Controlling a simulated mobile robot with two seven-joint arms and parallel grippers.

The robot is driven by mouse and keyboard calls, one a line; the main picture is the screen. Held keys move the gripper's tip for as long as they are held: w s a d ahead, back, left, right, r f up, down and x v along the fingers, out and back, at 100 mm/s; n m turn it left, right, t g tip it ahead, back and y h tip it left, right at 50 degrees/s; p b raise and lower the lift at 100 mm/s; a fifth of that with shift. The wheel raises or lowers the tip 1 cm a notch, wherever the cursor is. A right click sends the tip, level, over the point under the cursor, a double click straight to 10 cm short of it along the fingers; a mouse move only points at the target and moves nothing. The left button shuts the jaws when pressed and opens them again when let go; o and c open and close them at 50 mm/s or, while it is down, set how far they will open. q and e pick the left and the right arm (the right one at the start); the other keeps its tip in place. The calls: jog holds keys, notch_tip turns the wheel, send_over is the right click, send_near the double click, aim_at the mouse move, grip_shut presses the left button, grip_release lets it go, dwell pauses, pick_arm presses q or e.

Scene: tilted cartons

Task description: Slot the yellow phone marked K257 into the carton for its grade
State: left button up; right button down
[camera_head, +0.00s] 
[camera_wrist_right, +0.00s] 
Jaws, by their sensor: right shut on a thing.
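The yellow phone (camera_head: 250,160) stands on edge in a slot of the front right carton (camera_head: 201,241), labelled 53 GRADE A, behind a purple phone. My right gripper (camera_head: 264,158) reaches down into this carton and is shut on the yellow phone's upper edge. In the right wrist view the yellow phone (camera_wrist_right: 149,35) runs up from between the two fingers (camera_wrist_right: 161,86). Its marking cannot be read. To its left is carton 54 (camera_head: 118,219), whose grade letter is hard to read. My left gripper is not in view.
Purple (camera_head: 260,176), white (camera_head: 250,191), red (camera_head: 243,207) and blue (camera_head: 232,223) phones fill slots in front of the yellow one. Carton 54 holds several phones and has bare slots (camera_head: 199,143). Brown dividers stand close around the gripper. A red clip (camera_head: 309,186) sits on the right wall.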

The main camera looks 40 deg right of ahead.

____

▶ **Problem requirements**
Leave out every line before the one containing "Jaws, by their sensor: right shut on a thing."; set down that line and all remaining lines of the material exactly.

▶ **Result of this task**
Jaws, by their sensor: right shut on a thing.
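The yellow phone (camera_head: 250,160) stands on edge in a slot of the front right carton (camera_head: 201,241), labelled 53 GRADE A, behind a purple phone. My right gripper (camera_head: 264,158) reaches down into this carton and is shut on the yellow phone's upper edge. In the right wrist view the yellow phone (camera_wrist_right: 149,35) runs up from between the two fingers (camera_wrist_right: 161,86). Its marking cannot be read. To its left is carton 54 (camera_head: 118,219), whose grade letter is hard to read. My left gripper is not in view.
Purple (camera_head: 260,176), white (camera_head: 250,191), red (camera_head: 243,207) and blue (camera_head: 232,223) phones fill slots in front of the yellow one. Carton 54 holds several phones and has bare slots (camera_head: 199,143). Brown dividers stand close around the gripper. A red clip (camera_head: 309,186) sits on the right wall.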

The main camera looks 40 deg right of ahead.

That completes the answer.